Design Swedish designer Carina Seth Andersson has made it her mission to create beautiful utility items with perfectly balanced proportions. For ARKET’s first collection, in 2017, she designed a series of glazed clay bowls and plates that unite the refined expressions of traditional Nordic and Japanese crafts. For spring 2022, some of these pieces are being revisited and reintroduced alongside new and original designs.
With a small studio production of glass and ceramics as well as commissions for producers like Svenskt Tenn, Iittala and Marimekko, Carina Seth Andersson aims to transcend the traditional hierarchy of arts, crafts and the mass-produced. She considers her materials to be living and organic, and therefore, they demand the human hand and sense to transition from liquid to solid form, even if made industrially. Objects of glass or ceramics will never be entirely uniform, she believes, but slightly varying, reflecting the hand’s work and craft.
'Balancing proportions has always been key'
For Carina Seth Andersson, using utility design as the starting point means returning again and again to an object’s principal function. Rather than sketching and experimenting with the material, she begins working with words, listing needs and end uses, cutting and pasting and attributing them to a certain object or form. She draws inspiration from the simple, archetypal shapes that have evolved over time as solutions to everyday problems.

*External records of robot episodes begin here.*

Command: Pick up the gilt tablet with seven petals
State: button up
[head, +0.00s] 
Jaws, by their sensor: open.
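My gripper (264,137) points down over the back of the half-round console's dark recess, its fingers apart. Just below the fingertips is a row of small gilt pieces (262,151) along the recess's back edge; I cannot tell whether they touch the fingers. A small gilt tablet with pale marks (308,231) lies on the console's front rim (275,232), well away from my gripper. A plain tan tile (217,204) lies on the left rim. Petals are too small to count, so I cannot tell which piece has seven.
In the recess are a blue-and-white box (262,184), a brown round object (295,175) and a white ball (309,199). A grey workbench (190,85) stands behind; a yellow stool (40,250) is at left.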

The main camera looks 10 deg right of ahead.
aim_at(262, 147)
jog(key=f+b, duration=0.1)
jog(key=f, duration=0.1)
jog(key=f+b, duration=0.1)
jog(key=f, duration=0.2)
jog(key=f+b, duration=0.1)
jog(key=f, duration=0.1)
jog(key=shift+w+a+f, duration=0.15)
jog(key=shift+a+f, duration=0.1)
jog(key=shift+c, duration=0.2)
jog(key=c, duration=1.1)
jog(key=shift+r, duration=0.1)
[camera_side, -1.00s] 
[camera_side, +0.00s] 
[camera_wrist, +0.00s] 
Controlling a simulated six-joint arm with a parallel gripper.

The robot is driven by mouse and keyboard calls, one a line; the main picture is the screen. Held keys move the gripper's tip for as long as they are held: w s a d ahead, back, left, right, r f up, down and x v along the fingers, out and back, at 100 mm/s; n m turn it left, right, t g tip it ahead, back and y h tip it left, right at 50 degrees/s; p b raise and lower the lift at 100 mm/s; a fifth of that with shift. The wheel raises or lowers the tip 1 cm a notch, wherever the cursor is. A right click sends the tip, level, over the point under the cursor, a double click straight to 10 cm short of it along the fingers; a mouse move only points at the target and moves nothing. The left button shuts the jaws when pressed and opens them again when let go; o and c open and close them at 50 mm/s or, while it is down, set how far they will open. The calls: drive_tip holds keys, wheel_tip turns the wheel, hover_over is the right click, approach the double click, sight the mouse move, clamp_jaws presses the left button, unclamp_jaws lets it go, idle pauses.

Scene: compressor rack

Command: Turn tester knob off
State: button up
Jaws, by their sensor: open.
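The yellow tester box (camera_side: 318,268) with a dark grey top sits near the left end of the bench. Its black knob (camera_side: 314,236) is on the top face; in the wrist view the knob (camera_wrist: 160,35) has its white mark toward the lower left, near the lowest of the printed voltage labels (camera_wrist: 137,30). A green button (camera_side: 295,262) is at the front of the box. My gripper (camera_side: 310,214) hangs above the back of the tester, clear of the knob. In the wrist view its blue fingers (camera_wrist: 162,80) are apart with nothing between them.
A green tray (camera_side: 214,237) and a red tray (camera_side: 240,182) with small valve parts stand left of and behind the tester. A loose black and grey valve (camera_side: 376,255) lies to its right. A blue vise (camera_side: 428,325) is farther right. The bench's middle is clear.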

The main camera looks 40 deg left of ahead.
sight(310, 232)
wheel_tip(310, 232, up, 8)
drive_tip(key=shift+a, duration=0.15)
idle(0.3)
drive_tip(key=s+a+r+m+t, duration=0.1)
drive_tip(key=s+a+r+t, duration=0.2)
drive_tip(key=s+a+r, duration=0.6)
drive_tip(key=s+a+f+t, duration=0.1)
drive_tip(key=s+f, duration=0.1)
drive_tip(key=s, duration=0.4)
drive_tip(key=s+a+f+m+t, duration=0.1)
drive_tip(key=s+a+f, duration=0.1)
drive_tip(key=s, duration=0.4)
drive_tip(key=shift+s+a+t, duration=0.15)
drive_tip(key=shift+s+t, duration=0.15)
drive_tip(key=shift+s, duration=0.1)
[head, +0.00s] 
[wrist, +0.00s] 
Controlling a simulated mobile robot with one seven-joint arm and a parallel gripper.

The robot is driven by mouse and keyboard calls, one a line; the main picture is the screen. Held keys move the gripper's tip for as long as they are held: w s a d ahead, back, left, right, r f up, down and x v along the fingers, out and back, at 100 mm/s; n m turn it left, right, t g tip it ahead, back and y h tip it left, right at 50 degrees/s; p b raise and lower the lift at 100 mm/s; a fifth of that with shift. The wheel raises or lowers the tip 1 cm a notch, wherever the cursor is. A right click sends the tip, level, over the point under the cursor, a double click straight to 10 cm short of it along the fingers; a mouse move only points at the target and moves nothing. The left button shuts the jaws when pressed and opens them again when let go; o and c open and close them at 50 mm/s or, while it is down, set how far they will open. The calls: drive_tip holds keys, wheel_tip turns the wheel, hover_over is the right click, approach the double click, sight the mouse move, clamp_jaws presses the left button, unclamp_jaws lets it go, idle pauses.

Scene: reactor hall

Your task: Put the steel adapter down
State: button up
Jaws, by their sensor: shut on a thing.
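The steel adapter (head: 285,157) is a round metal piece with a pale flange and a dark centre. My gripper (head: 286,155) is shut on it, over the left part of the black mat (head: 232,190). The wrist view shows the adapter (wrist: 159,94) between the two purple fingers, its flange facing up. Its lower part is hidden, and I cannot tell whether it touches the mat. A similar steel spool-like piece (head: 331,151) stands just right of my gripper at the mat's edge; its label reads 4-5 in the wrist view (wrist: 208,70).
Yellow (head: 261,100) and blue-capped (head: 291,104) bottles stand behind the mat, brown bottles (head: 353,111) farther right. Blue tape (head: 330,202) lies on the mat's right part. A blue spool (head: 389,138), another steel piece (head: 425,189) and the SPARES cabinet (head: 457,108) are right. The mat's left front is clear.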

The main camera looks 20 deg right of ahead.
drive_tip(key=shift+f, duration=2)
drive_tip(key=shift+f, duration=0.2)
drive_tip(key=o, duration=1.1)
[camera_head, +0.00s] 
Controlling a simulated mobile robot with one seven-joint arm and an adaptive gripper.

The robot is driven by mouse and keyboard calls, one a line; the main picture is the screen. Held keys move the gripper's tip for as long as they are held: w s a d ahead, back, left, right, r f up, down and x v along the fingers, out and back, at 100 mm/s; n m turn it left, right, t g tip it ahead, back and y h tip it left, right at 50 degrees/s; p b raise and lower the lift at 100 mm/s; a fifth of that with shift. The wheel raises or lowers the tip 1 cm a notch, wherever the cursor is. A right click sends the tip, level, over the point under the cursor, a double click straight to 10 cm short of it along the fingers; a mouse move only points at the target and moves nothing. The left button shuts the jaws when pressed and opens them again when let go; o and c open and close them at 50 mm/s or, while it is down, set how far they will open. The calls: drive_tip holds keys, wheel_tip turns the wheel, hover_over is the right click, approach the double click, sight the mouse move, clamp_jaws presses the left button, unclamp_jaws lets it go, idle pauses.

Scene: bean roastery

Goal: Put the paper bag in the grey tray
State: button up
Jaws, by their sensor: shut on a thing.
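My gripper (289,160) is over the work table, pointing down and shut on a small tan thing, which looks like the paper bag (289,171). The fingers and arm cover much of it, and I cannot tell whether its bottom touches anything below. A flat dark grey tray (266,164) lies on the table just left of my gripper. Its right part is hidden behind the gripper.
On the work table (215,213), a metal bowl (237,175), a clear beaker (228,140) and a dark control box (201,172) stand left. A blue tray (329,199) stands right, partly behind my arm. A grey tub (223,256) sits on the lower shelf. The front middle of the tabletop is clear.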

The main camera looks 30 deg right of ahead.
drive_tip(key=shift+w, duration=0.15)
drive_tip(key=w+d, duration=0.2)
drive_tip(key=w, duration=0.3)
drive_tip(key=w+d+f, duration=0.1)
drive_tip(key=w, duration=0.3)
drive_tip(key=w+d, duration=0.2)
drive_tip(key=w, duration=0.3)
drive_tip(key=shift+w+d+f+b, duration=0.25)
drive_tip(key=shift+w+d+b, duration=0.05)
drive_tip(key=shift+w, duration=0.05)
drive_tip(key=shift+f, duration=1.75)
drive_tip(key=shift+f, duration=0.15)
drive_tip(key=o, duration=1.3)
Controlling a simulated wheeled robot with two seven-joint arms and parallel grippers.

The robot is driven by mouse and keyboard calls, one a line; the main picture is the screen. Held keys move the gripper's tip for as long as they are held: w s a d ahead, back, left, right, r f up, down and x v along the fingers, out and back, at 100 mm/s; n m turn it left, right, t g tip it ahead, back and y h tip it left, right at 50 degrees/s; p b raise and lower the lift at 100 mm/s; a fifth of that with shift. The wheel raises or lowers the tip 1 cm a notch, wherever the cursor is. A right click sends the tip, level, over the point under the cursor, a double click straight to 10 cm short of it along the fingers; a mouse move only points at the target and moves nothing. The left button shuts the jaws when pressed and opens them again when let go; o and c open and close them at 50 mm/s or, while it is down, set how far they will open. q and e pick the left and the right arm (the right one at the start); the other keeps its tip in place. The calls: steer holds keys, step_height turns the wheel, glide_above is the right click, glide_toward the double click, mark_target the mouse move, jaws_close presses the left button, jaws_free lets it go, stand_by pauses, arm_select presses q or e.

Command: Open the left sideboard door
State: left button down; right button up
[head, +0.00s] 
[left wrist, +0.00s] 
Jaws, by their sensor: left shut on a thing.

In Andersson’s work, traditional utility designs also serve as examples of how functional form is achieved, by studying the proportions and balance between an object’s components.
For ARKET’s first collection, launched in August 2017, Carina Seth Andersson created a series of everyday bowls and plates in glazed clay, designed for the kitchen as multifunctional vessels for holding, preparing, and serving. A characteristic spout runs as a red thread through the different designs, but as the size of the spout remains the same in bowls of different shapes and dimensions, the proportions are transformed and thus create a unique expression in each object.
Carina Seth Andersson works out of her studio in the ceramic centre of Gustavsberg in the Stockholm archipelago. Her products have been exhibited in galleries in New York, Paris, Milan and Tokyo, and her pieces are part of the permanent collections at the Victoria and Albert Museum in London, the Stedelijk Museum in Amsterdam, and Designmuseum Danmark in Copenhagen.